◆ Available data:
******
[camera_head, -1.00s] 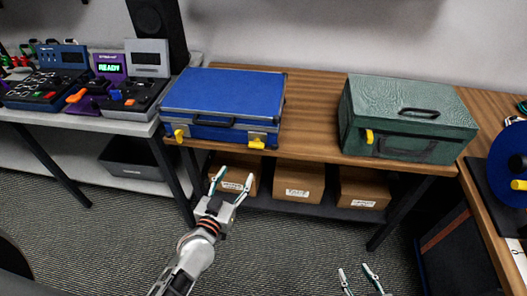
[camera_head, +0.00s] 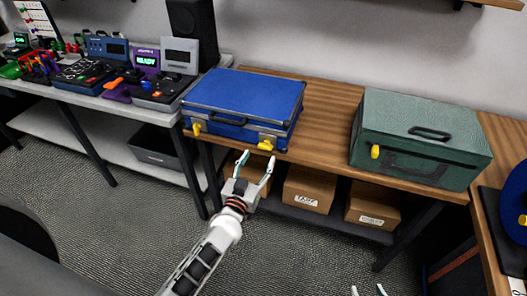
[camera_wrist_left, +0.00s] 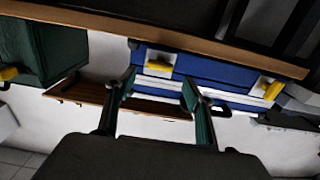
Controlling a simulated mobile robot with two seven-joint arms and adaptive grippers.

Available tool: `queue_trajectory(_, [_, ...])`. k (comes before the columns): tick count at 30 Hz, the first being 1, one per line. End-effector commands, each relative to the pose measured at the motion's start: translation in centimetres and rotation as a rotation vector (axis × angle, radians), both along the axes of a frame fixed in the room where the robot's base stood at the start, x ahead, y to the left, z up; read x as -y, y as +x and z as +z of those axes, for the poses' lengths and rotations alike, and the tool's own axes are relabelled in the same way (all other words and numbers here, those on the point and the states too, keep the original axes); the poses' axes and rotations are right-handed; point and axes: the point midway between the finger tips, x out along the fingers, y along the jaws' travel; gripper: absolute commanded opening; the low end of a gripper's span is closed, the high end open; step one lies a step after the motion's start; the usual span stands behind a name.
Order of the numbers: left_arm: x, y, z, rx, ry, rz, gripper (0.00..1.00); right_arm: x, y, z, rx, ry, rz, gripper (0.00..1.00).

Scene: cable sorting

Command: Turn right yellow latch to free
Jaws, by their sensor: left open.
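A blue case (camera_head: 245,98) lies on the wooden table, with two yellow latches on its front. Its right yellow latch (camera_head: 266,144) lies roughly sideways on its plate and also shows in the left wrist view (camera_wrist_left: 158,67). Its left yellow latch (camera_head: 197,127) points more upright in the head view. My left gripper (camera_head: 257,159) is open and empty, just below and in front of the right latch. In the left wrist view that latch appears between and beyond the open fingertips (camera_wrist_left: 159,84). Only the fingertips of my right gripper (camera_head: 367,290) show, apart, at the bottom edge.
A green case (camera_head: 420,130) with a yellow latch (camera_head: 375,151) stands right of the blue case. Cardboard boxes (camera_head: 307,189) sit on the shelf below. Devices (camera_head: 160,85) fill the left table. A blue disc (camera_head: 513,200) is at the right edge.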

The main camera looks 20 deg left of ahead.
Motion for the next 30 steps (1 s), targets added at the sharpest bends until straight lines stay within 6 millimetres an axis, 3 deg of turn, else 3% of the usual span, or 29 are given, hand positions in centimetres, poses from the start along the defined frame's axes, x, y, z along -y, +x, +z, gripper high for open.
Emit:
******
◆ Set problem: Write out each line of the data exactly; the images should be left out.

◆ Reply to the exercise:
[camera_head, -1.00s] 
[camera_head, +0.00s] 
[camera_wrist_left, +0.00s] 
Controlling a simulated mobile robot with two seven-joint arms and adaptive grippers.

Available tool: `queue_trajectory(_, [_, ...])`. k (comes before the columns): tick count at 30 Hz, the first being 1, one per line. End-effector commands, each relative to the pose measured at the motion's start: translation in centimetres and rotation as a rotation vector (axis × angle, radians), both along the axes of a frame fixed in the room where the robot's base stood at the start, x ahead, y to the left, z up; read x as -y, y as +x and z as +z of those axes, for the poses' lengths and rotations alike, and the tool's own axes are relabelled in the same way (all other words and numbers here, those on the point and the states too, keep the original axes); the poses' axes and rotations are right-handed; point and axes: the point midway between the finger tips, x out along the fingers, y along the jaws' travel; gripper: absolute commanded opening; the low end of a gripper's span is closed, the high end open; step one lies a step after the motion's start; the usual span stands behind a name.
Order of the numbers: left_arm: x, y, z, rx, ry, rz, gripper (0.00..1.00); right_arm: x, y, z, rx, ry, rz, gripper (0.00..1.00).

Scene: cable sorting

Command: Turn right yellow latch to free
Jaws, by their sensor: left open.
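A blue case (camera_head: 245,98) lies on the wooden table, with two yellow latches on its front. Its right yellow latch (camera_head: 266,144) lies roughly sideways on its plate and also shows in the left wrist view (camera_wrist_left: 158,67). Its left yellow latch (camera_head: 197,127) points more upright in the head view. My left gripper (camera_head: 257,159) is open and empty, just below and in front of the right latch. In the left wrist view that latch appears between and beyond the open fingertips (camera_wrist_left: 159,84). Only the fingertips of my right gripper (camera_head: 367,290) show, apart, at the bottom edge.
A green case (camera_head: 420,130) with a yellow latch (camera_head: 375,151) stands right of the blue case. Cardboard boxes (camera_head: 307,189) sit on the shelf below. Devices (camera_head: 160,85) fill the left table. A blue disc (camera_head: 513,200) is at the right edge.

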The main camera looks 20 deg left of ahead.
Motion for the next 30 steps (1 s), targets added at the sharpest bends until straight lines stay within 6 millimetres an axis, 3 deg of turn, else 3% of the usual span, or 29 are given, hand positions in centimetres, poses from the start along the defined frame's axes, x, y, z along -y, +x, +z, gripper high for open.
Emit:

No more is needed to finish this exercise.